>>

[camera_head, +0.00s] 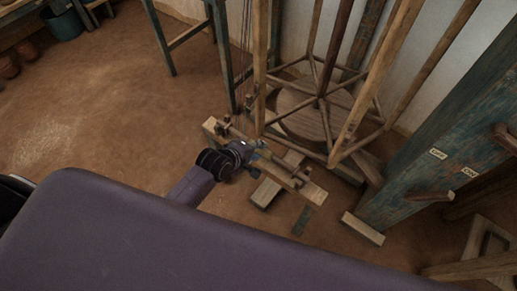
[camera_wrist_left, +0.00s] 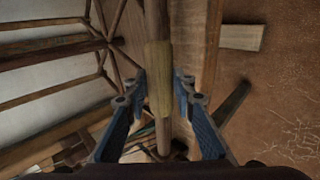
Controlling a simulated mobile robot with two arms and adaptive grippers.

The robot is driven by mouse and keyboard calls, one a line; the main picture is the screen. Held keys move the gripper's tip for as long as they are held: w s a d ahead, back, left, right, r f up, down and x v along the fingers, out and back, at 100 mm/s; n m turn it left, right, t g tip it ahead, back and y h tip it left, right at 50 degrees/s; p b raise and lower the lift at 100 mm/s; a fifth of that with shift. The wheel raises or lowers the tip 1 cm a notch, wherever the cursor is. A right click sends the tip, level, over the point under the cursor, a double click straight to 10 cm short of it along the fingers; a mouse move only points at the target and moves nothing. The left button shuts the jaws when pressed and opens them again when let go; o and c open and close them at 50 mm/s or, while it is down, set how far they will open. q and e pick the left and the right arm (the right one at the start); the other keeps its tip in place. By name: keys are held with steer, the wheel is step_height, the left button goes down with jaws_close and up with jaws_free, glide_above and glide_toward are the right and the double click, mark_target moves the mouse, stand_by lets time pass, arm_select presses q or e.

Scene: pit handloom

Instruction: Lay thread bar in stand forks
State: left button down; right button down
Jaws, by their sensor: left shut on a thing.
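The thread bar (camera_wrist_left: 158,80), a round wooden rod with a thicker pale section, runs lengthwise between the blue fingers of my left gripper (camera_wrist_left: 160,112) in the left wrist view. In the head view my left gripper (camera_head: 252,153) is shut on it, low over the middle of the wooden stand (camera_head: 315,193). The stand is a pale plank on a foot, with a small fork (camera_head: 222,127) near its far-left end and another (camera_head: 301,175) near its right end. My gripper hides much of the bar there, and I cannot tell whether its ends touch the forks. My right gripper is out of view.
A tall wooden reel frame (camera_head: 330,100) with a round disc (camera_head: 303,115) stands close behind the stand. A blue-green loom post (camera_head: 440,150) with pegs rises at the right.

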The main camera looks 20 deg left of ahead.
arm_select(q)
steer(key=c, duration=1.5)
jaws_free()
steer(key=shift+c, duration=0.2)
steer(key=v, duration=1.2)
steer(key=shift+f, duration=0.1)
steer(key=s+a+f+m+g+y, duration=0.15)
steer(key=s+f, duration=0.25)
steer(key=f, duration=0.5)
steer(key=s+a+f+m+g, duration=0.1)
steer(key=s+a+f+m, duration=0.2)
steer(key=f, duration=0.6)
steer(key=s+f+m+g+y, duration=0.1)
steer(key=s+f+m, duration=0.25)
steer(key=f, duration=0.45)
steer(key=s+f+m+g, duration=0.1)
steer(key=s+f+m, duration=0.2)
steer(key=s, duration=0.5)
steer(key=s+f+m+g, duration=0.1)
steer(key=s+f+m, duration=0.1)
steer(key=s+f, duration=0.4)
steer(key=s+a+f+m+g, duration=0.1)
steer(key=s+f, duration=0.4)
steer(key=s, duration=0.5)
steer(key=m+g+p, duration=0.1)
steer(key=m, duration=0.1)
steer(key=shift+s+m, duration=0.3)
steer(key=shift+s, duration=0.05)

<<

What needs to be done.
Please extract exactly the lines of the data, from the first through the line containing "Controlling a simulated", and add no pictures to the copy.

Output for this task.
[camera_head, +0.00s] 
[camera_wrist_left, +0.00s] 
Controlling a simulated mobile robot with two arms and adaptive grippers.

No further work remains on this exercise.